Meet vested outsourcing. It’s how outsourcing is meant to be
Meet vested outsourcing. It’s how outsourcing is meant to be
By Scott Alman
The concept of outsourcing emerged from business academia in the early 1980s and gradually gained adherents. Today it’s simply part of normal business practice.
In fact, the underlying idea of outsourcing has been a long time coming. It originates from the economic principle of comparative advantage identified by David Ricardo in 1817.
Just ponder on that. For
more than 150 years, organisations have housed under their
roofs all sorts of functions irrespective of their level of
competence.
Peter Drucker, one of the giants of management consulting and education, succinctly made the case for outsourcing saying: “Do what you do best and outsource the rest!”
However, rather than properly implementing Drucker’s ideas, many seized on outsourcing as a way of cost-cutting, causing Drucker to describe the outsourcing equals cost-cutting crowd as “delusional.”
In
Drucker’s view, outsourcing should be about creating
eco-systems in which best-of-breed organisations cooperate
to deliver value. He noted that outsourcing “…may
actually increase costs, but you also get better
effectiveness.”
You have to wonder how many
managers and business leaders understand outsourcing in this
way.
The Drucker version of outsourcing is inspiring
with profound implications for professional services, in
particular.
There is no shortage of data showing
that white-collar work, professional work, remains
“grotesquely unproductive” recalling another Drucker
rhetorical firebomb.
“Vested outsourcing” is a way of tackling lacklustre professional services productivity. This creative approach is named this way because the company that is outsourcing and the service provider are vested in each other’s success.
Each party brings its core
competencies to achieve something neither company could
achieve on its own. Under arrangements like this both the
company outsourcing and the service provider cooperate for
tangible benefits, either through tangible or intangible
incentives. In other words, they work together to identify
and bring about improvements in their relationship.

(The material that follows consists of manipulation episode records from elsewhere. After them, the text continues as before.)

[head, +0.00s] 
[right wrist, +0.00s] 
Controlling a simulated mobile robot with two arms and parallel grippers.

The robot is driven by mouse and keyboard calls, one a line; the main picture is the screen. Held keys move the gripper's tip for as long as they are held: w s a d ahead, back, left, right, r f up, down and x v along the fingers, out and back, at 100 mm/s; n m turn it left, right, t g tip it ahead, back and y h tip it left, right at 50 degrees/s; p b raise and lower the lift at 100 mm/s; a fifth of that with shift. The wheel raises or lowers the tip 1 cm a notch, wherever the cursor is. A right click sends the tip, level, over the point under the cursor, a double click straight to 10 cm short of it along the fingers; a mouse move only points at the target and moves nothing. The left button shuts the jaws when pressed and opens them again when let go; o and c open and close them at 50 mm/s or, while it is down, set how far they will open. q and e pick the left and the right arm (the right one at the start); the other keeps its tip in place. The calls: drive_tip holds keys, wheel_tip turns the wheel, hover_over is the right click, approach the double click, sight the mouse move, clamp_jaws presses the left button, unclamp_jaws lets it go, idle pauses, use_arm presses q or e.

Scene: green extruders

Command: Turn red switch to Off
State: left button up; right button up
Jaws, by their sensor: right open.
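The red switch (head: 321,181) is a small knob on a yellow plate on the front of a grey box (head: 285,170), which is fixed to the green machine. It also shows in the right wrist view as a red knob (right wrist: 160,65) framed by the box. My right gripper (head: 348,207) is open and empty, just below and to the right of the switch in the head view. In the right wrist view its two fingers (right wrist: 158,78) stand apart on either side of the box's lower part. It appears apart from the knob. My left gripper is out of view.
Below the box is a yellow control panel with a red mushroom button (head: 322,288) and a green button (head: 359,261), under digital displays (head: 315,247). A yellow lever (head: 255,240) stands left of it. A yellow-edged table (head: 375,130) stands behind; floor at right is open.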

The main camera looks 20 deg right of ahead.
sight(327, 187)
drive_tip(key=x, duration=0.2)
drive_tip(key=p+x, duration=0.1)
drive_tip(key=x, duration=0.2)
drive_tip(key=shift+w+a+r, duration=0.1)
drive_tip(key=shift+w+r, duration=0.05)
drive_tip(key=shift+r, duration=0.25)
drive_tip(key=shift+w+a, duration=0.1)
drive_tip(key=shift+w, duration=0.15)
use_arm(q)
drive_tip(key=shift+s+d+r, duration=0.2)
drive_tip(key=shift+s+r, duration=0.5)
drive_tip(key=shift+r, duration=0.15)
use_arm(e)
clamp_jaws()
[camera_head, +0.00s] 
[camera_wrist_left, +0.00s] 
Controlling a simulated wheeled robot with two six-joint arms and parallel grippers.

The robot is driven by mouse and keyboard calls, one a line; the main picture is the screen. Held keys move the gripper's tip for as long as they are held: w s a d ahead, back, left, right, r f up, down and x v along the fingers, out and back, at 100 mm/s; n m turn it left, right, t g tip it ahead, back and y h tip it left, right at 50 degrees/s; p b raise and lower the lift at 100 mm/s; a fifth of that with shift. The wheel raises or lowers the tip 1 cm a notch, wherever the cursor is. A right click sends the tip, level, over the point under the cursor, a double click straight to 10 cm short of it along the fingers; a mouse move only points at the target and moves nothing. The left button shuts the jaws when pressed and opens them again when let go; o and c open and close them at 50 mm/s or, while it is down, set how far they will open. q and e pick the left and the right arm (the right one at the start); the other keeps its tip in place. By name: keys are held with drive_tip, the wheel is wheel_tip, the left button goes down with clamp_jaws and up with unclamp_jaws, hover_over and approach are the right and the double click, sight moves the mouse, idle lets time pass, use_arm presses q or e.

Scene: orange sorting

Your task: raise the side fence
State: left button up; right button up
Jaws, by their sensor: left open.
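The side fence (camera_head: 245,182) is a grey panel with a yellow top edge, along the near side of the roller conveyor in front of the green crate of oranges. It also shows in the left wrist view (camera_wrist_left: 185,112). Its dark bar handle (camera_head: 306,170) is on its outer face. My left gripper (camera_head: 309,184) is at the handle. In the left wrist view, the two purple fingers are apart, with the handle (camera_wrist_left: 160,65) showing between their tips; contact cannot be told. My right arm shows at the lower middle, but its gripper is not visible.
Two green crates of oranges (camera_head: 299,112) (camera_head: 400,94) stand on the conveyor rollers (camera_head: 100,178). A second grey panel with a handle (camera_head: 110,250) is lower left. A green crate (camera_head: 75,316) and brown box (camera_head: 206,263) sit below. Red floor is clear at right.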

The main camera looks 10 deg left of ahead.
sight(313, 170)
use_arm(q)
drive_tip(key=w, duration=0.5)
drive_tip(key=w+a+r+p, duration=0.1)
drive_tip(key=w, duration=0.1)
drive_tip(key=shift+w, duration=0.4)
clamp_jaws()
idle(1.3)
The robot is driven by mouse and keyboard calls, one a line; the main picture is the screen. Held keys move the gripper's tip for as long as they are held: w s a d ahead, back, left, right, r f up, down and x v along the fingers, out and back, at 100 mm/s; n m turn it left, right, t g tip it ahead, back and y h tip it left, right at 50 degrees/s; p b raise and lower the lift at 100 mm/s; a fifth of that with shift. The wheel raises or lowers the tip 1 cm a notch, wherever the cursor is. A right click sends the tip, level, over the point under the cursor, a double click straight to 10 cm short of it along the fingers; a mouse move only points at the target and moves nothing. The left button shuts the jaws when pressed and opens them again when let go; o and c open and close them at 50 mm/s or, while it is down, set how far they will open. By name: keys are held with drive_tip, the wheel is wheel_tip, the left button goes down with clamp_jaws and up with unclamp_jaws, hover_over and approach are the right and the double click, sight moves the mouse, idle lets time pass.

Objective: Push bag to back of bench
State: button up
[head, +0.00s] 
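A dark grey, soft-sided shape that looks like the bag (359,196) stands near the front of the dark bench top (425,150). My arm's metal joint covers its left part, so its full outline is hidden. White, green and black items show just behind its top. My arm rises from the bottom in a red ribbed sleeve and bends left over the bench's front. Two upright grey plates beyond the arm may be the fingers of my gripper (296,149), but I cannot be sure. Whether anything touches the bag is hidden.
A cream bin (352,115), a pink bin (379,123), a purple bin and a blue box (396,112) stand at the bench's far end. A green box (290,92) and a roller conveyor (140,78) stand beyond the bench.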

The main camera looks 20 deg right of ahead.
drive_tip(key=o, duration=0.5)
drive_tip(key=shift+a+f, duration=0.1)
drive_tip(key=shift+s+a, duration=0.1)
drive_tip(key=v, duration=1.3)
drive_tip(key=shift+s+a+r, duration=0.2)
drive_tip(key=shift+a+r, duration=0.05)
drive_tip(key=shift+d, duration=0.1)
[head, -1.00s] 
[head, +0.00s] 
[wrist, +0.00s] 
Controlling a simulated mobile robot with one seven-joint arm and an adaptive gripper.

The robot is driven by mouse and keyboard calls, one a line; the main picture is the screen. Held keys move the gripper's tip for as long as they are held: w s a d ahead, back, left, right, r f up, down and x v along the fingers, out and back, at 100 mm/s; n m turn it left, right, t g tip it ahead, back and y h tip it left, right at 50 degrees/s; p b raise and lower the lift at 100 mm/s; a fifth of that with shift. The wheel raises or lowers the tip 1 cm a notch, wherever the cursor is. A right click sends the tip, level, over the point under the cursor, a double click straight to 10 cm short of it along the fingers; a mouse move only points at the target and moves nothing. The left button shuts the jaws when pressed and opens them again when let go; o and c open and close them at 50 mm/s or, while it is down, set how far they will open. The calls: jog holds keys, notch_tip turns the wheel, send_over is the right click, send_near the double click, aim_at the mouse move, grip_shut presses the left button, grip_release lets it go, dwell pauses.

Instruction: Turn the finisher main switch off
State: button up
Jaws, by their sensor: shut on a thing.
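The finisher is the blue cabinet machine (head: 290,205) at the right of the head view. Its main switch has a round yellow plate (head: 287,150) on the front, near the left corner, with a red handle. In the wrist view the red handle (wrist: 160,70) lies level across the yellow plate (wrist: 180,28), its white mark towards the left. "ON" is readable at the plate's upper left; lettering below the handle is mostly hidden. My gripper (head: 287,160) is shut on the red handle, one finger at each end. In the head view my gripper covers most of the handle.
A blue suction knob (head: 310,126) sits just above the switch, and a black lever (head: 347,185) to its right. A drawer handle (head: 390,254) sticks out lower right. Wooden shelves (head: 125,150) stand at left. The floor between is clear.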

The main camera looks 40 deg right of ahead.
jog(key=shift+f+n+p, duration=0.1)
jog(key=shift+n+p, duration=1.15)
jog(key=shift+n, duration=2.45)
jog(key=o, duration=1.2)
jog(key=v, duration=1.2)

Here’s how it works: The outsource provider looks at how it can best apply processes, technologies and capabilities that will drive value to the company that is outsourcing. This commitment to deliver results for that company – such as a drive to improve quality, lift brand impact on identified market segments or increase market share – shifts risk to the outsource provider.
In
exchange, the company outsourcing commits to allow the
outsource provider to earn additional profit – above and
beyond industry average profits for their service area –
for achieving this lift in value. Finally, the company that
is outsourcing commits to providing a certain level of
business for the outsource provider.
The globalisation
and digitisation trends disrupting so many industries are
now lapping at the shores of professional services.
White-collar industries might recoil at comparisons with
production line approaches that are upturning so many
business models, but the essence of professional work is not
so different.
The forces that have disaggregated and
dispersed manufacturing will eventually hit professional
services too. Far-sighted professional services participants
should now be forensically examining all components of their
value chains and bringing the best together to deliver the
highest possible value for customers at each point.